Executor Memory Management
- Spark executor memory has three main sections: on-heap memory, off-heap memory, and overhead memory.
- On-heap memory is managed by the Java Virtual Machine (JVM) and is the main area for Spark operations.
- The executor memory (e.g., 10 GB) is divided using parameters like
spark.memory.fraction and spark.memory.storageFraction.
- Overhead memory is used for internal system operations and is set as the larger of 384 MB or 10% of executor memory.
- Off-heap memory is not included by default and must be explicitly enabled and allocated.
On-Heap Memory Breakdown
- On-heap memory is split into execution memory (for joins, shuffles, sorts, aggregations), storage memory (for caching RDD/DataFrames and broadcast variables), user memory (for user objects and UDFs), and reserved memory (for Spark internals).

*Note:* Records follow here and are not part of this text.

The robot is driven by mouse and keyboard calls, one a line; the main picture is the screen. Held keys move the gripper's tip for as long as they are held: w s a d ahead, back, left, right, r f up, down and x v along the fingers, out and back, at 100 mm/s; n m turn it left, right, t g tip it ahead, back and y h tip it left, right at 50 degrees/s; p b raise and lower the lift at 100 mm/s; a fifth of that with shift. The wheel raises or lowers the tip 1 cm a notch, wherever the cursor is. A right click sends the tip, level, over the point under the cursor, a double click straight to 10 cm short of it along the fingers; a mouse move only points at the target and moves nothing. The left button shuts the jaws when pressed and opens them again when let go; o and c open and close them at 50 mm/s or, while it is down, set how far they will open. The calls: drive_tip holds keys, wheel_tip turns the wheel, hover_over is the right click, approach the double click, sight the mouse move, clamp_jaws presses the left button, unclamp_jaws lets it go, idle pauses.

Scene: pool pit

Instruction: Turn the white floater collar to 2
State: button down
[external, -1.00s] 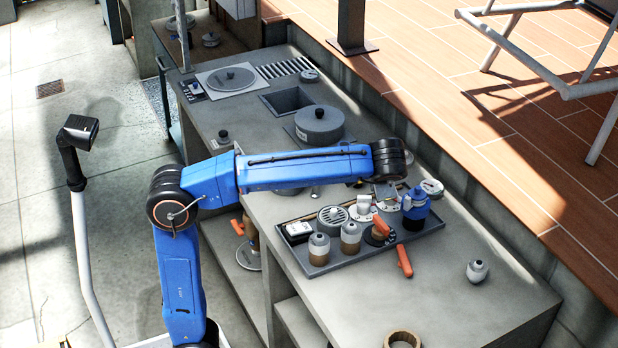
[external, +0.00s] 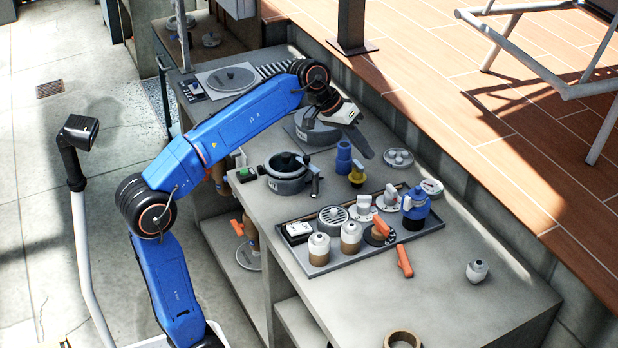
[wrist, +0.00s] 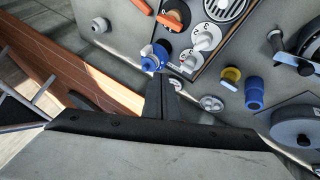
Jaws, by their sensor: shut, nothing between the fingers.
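Two white knob-like pieces on round white dials stand in the grey tray (external: 318,271). One white dial piece (external: 364,208) is beside the round grille, and the other white dial piece (external: 389,199) is nearer the blue bottle. My gripper (external: 366,151) is shut and empty, raised above the counter behind the tray, apart from both. Its dark fingers (wrist: 161,96) show in the wrist view.
The tray also holds a blue bottle (external: 415,209), an orange-handled valve (external: 380,231), tan jars (external: 350,237) and a grille (external: 332,217). The counter's right front is mostly clear.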

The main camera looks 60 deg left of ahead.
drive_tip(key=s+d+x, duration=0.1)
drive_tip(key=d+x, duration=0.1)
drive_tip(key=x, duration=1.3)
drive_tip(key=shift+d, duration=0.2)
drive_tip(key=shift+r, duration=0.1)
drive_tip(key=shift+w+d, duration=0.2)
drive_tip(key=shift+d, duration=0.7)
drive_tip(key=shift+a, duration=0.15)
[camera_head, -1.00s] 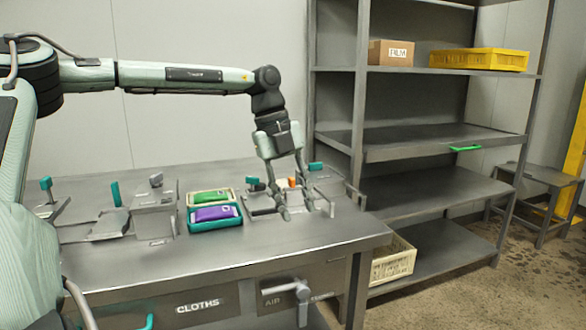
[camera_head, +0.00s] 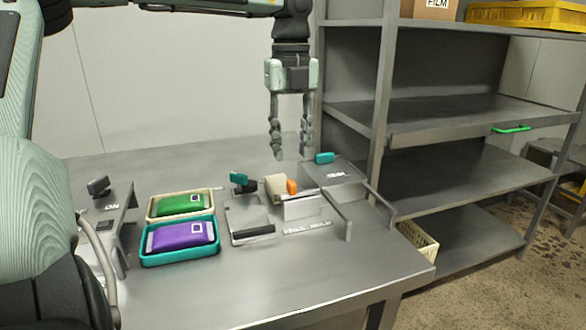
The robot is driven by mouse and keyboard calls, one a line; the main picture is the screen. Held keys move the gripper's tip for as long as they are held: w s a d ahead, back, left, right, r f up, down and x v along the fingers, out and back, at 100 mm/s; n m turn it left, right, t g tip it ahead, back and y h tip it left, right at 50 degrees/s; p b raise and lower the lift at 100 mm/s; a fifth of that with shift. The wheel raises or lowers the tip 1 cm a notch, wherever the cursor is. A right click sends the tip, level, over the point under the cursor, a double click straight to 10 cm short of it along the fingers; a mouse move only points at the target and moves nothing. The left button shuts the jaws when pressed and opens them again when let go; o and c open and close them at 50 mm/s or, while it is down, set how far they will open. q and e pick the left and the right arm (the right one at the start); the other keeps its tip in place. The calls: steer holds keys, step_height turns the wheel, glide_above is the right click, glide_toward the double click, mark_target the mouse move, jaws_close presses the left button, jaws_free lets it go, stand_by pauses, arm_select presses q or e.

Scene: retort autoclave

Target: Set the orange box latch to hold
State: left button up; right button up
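A small orange latch part (camera_head: 291,187) sits on a beige block (camera_head: 276,187) in the metal fixture on the table. A label on the fixture's front is too small to read surely. My left gripper (camera_head: 291,155) points straight down above and behind the orange part, clear of it. Its two fingers are apart with nothing between them. My right gripper is not in view.
A teal tray (camera_head: 148,259) holds a purple pack, and a beige tray (camera_head: 150,214) behind it holds a green pack. Another fixture (camera_head: 105,226) stands at the left. A metal shelf rack (camera_head: 385,90) is close on the right. The front of the table (camera_head: 270,280) is clear.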

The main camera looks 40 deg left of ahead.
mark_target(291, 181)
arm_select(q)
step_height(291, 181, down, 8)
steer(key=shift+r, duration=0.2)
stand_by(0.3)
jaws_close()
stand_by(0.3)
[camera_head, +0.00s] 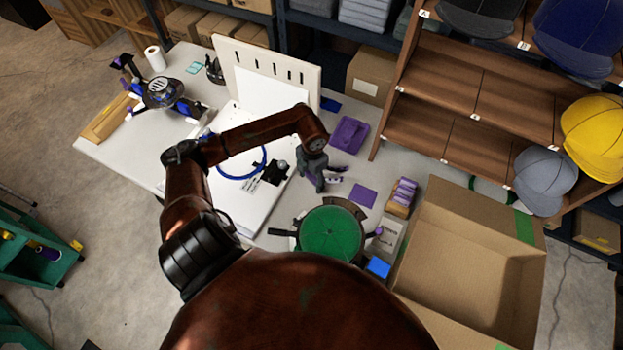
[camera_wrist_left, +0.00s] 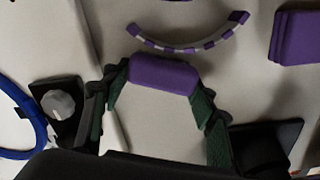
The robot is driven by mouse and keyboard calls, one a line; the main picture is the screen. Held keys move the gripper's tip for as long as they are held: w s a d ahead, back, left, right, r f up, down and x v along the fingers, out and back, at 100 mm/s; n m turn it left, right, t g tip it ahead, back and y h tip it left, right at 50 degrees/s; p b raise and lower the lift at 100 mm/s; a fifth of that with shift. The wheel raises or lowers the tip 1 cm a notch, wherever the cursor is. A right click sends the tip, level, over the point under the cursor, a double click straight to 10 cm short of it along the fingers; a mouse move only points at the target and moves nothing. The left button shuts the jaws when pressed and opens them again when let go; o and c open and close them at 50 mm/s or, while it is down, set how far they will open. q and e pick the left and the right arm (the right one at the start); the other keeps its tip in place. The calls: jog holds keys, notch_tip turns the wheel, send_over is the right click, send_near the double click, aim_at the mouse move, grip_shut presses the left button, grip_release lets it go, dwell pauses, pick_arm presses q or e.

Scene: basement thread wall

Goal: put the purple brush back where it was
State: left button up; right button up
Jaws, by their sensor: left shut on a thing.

- User memory and reserved memory take up the space not used by execution and storage.
Unified Memory
- Unified memory refers to the combined execution and storage memory in the on-heap area.
- Spark's dynamic memory management allows execution and storage memory to borrow space from each other based on demand.
- Execution memory has priority, and storage memory will evict cached blocks using the Least Recently Used (LRU) algorithm if more space is needed for execution.
Off-Heap Memory
- Off-heap memory is managed by the operating system, not the JVM, and avoids Java garbage collection pauses.
- Developers must manually handle allocation and deallocation to prevent memory leaks.
- Off-heap memory is slower than on-heap but faster than writing to disk; suitable for specific optimization needs.
- To enable, set
spark.memory.offHeap.enabled to true and allocate size (e.g., 10-20% of executor memory).
Key Terms & Definitions
- On-heap memory — JVM-managed memory for core Spark operations.
- Off-heap memory — OS-managed memory, outside the JVM, used to reduce garbage collection overhead.
- Overhead memory — Memory used for system-level Spark executor processes.
- Execution memory — On-heap memory for operations like joins, shuffles, and aggregations.
- Storage memory — On-heap memory for caching and broadcast variables.
- Unified memory — The combined execution and storage memory that can dynamically adjust allocation.
- Garbage Collection (GC) — JVM process that frees unused objects to reclaim memory.
- LRU algorithm — Least Recently Used eviction policy for cached data.
Action Items / Next Steps
- Review Spark memory configurations:
spark.executor.memory, spark.memory.fraction, spark.memory.storageFraction, and spark.memory.offHeap.enabled.
- Experiment with allocating off-heap memory for advanced performance tuning.
- Evaluate if your caching strategies are necessary to optimize unified memory usage.